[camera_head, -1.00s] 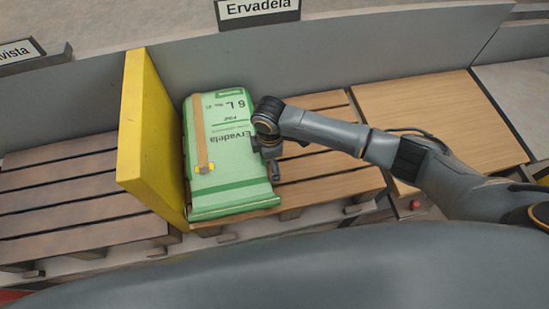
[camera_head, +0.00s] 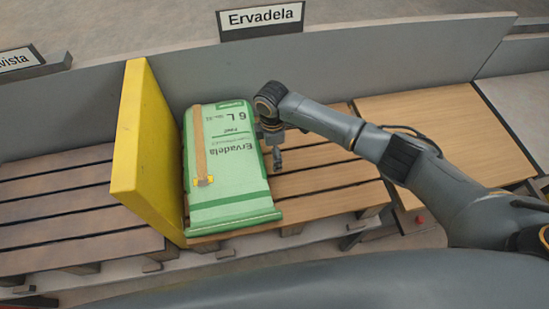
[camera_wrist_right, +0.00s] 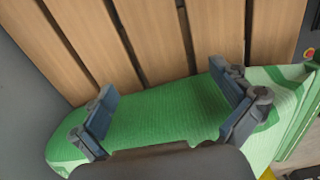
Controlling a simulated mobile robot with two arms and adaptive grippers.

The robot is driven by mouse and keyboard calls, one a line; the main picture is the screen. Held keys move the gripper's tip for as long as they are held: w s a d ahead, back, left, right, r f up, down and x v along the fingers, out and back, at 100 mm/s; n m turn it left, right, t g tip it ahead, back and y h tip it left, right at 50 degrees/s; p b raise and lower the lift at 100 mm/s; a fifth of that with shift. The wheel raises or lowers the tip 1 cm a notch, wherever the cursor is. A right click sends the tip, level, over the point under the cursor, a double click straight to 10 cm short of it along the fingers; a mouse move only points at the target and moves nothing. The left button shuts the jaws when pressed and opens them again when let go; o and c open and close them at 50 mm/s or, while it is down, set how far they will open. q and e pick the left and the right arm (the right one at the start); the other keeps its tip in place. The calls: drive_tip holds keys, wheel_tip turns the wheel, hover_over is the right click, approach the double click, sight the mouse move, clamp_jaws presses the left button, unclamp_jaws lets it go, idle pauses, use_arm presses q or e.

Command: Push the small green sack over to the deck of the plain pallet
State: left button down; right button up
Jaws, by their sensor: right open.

Written request: Write the listing out a second time exactly, dropping all images.

Expected output:
[camera_head, -1.00s] 
[camera_head, +0.00s] 
[camera_wrist_right, +0.00s] 
Controlling a simulated mobile robot with two arms and adaptive grippers.

The robot is driven by mouse and keyboard calls, one a line; the main picture is the screen. Held keys move the gripper's tip for as long as they are held: w s a d ahead, back, left, right, r f up, down and x v along the fingers, out and back, at 100 mm/s; n m turn it left, right, t g tip it ahead, back and y h tip it left, right at 50 degrees/s; p b raise and lower the lift at 100 mm/s; a fifth of that with shift. The wheel raises or lowers the tip 1 cm a notch, wherever the cursor is. A right click sends the tip, level, over the point under the cursor, a double click straight to 10 cm short of it along the fingers; a mouse move only points at the target and moves nothing. The left button shuts the jaws when pressed and opens them again when let go; o and c open and close them at 50 mm/s or, while it is down, set how far they will open. q and e pick the left and the right arm (the right one at the start); the other keeps its tip in place. The calls: drive_tip holds keys, wheel_tip turns the wheel, hover_over is the right click, approach the double click, sight the mouse move, clamp_jaws presses the left button, unclamp_jaws lets it go, idle pauses, use_arm presses q or e.

Command: Push the small green sack over to the deck of the plain pallet
State: left button down; right button up
Jaws, by their sensor: right open.

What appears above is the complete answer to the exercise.